If criminals were to crack the method, they could "clone" phones protected by GSM encryption -- that is, detect a phone's number and use it in another phone to fraudulently bill calls. However, both the researchers and cellular telephone company officials said Monday that the cloning threat was extremely remote compared with the vulnerability of analog cellular phones.

For one thing, they said, cracking GSM had required almost 10 hours of electronic probing and high-powered computing.

What was even more intriguing than the security threat, however, was that cracking the code yielded a tantalizing hint that a digital key used by GSM may have been intentionally weakened during the design process to permit government agencies to eavesdrop on cellular telephone conversations.

Although the key, known as A5, is a 64-bit encryption system -- generally an extremely difficult code to crack -- the researchers determined that the last 10 digits were actually zeros. That means that with the powerful computers available to national intelligence agencies, it would be possible to decode a voice conversation relatively quickly, said Marc Briceno, director of the Smartcard Developers Association, a small programmers organization.

"It appears the key was intentionally weakened," he said. "I can't think of any other reason for what they did."

For years, the computer industry has been rife with rumors about encryption designers having been persuaded or forced by government spy agencies to mathematically weaken communications security systems or to install secret backdoors. Some of the rumors even have the National Security Agency or the Central Intelligence Agency posing as cryptographers, designing the encryption programs themselves and then releasing them -- all to insure that they could decode data or phone conversations.

Such rumors are fed, in part, by the hazy origins of the GSM system. Industry cryptographic experts said that the underlying mathematical formulas, or algorithms, in GSM's encryption design were thought to have originated in either Germany or France as part of the creation of the standard in 1986 and 1987.

But other than Monday's hint of an intentionally weakened system, little evidence has ever emerged to support speculation, and the researchers' suspicions were not universally endorsed.

"It's possible there are other reasons for doing this," Stewart Baker, a Washington lawyer who was formerly a lawyer for the National Security Agency, said. The NSA is one of the agencies most often suspected of such schemes because a major part of its mission is to intercept telephone calls.

"Speculation is easy, and it never dies," Baker said.

Even so, most industry experts could think of no good reason why an encryption algorithm key would be intentionally shortened, other than to facilitate surveillance.

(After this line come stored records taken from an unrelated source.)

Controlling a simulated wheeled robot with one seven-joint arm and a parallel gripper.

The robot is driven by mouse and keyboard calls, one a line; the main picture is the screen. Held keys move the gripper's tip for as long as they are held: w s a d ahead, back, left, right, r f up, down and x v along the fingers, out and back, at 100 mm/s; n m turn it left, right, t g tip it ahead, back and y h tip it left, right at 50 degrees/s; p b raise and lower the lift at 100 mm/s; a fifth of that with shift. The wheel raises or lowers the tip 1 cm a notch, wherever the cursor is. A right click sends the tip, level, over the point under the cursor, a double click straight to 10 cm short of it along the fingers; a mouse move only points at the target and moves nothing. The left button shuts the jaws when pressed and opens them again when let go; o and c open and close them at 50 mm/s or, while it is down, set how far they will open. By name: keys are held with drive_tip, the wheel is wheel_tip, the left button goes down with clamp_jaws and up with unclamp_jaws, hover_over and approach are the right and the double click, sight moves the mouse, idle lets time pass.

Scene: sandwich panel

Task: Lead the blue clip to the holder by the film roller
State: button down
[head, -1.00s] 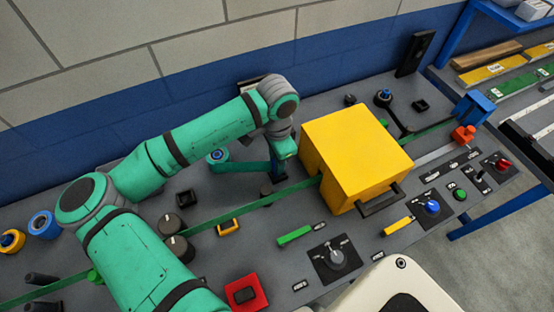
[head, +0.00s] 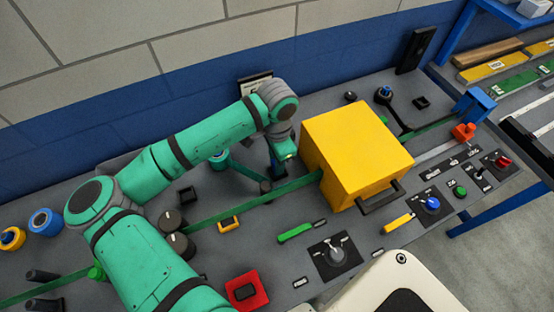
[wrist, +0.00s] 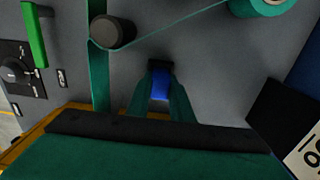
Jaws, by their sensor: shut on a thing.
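My gripper (wrist: 160,98) points down at the panel, its green fingers shut on the blue clip (wrist: 160,84) in the wrist view. A dark piece (wrist: 160,65) shows at the fingertips; I cannot tell whether it is the holder. A dark roller (wrist: 113,32) with green film around it stands up and left of the clip. In the head view my gripper (head: 279,170) is left of the yellow box, mostly hidden behind my wrist. A small dark roller (head: 265,187) shows just beside it.
The yellow box (head: 350,140) stands close to the right of my gripper. Green film (head: 225,208) runs across the panel. A film roll (head: 219,161) lies behind my forearm. The wall is close behind.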

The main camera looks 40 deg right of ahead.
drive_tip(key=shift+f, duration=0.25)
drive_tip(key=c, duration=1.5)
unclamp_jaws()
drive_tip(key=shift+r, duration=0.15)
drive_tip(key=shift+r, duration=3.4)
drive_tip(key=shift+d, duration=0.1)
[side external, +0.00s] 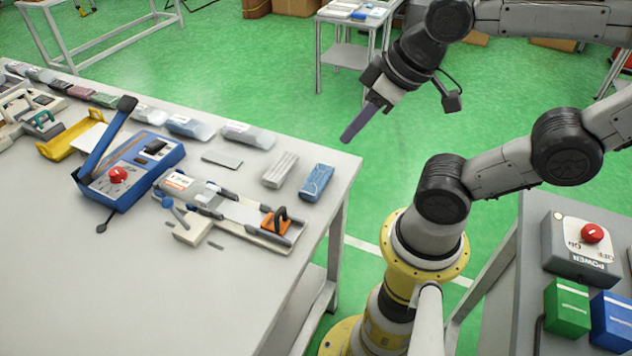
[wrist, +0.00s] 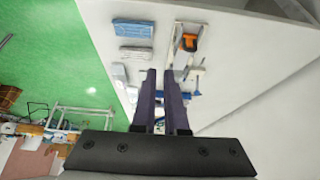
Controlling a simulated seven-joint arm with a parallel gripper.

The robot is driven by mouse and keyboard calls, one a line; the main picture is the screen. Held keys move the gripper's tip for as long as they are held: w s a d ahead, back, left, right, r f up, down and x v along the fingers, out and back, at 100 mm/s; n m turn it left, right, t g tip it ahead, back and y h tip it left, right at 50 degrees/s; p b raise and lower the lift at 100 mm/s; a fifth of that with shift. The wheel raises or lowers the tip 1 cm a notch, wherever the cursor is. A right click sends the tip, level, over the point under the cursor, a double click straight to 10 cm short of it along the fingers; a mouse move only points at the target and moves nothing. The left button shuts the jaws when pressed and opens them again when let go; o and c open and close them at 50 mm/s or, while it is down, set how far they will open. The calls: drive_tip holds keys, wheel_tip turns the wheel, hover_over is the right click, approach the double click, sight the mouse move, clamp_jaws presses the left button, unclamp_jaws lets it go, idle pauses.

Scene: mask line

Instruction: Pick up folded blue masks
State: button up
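The folded blue masks (side external: 317,183) lie in a small flat stack near the table's right edge. In the wrist view the blue stack (wrist: 133,28) is at the upper left of the table, beyond my fingertips. My gripper (side external: 347,139) is above and to the right of the stack in the side view, clear of it and pointing down to the left. In the wrist view my gripper (wrist: 160,72) shows two dark fingers with a narrow gap and nothing between them.
A pale grey folded stack (side external: 280,170) lies just left of the blue one. A board with an orange-handled tool (side external: 276,222) and a blue device with a red knob (side external: 130,170) stand farther left. The table front (side external: 120,290) is bare.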

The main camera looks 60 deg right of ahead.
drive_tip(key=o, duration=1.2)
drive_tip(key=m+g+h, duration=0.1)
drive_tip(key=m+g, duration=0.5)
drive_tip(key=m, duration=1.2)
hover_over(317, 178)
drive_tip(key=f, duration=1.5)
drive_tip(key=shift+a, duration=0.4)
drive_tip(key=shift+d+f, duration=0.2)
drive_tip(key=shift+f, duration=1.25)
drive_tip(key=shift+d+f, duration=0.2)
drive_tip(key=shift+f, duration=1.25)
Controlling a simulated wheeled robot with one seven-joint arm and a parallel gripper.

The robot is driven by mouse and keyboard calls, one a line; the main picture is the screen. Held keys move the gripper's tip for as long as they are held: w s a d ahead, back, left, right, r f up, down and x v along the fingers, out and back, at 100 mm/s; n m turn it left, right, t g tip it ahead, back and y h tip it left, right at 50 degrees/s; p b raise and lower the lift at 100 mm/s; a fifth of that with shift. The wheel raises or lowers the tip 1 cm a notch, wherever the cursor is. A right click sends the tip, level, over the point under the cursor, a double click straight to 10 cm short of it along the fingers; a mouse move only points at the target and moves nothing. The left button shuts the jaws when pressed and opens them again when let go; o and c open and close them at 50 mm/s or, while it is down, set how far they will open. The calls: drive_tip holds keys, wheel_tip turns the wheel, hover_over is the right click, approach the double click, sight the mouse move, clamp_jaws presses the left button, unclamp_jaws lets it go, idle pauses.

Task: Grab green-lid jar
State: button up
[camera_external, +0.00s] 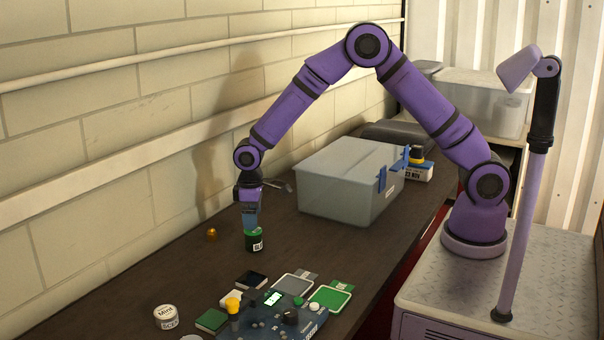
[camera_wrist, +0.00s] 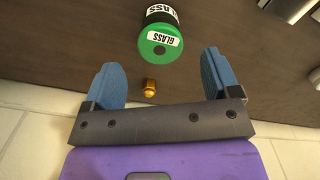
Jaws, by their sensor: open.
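The green-lid jar (camera_external: 255,240) stands upright on the dark bench, a dark jar with a green lid and a white label. My gripper (camera_external: 251,226) is directly over it in the external view, pointing down, with the fingertips close to the lid. In the wrist view the jar (camera_wrist: 161,36) shows its green lid, with a "GLASS" label, at the top centre. The two blue fingers of my gripper (camera_wrist: 160,72) are spread wide and empty, with the lid ahead of the gap between them. Whether the fingertips touch the jar cannot be told.
A small brass piece (camera_external: 212,234) lies left of the jar and also shows in the wrist view (camera_wrist: 149,87). A grey lidded bin (camera_external: 335,195) stands behind right. A blue control device (camera_external: 270,318), coloured pads and a white tin (camera_external: 165,316) are in front. The wall runs along the left.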

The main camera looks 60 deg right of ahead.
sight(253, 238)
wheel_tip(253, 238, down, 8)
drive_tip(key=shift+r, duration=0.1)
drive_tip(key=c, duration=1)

"This was deliberately weakened," said Phil Karn, an engineer at Qualcomm Inc., a cellular telephone manufacturer that has developed an alternative standard to GSM. "Who do you think would be interested in doing something like this?"

The weakened key was discovered by two researchers, Ian Goldberg and David Wagner, both members of University of California at Berkeley's Internet Security Applications, Authentication and Cryptography Group, with the aid of Briceno. They stressed that they had easily detected the security flaw that could make digital cellular phones vulnerable to cloning.

Cloning has been a costly fraud problem for many years. But digital phones are widely believed to be immune from cloning. In San Francisco, Pacific Bell's billboard advertisements depict a sheep and a cell phone and boast that of the two only the cell phone cannot be cloned.

Cellular telephone industry executives acknowledged the flaw in GSM but said it actually reinforced their claims about the security of digital telephones.

"My hat goes off to these guys, they did some great work," said George Schmitt, president of Omnipoint. "I'll give them credit, but we're not at any risk of fraud."

The researchers and the Smartcard Developers Association said that the successful attack was new evidence of the shortcomings of a widespread industry practice of keeping security techniques hidden from public review. Real security, they argue, requires publication of the algorithms so that independent experts can verify the strength of the systems.

"This shows yet again a failure of a closed design process," Briceno said. "These companies pride themselves on their security, but now the chickens are coming home to roost."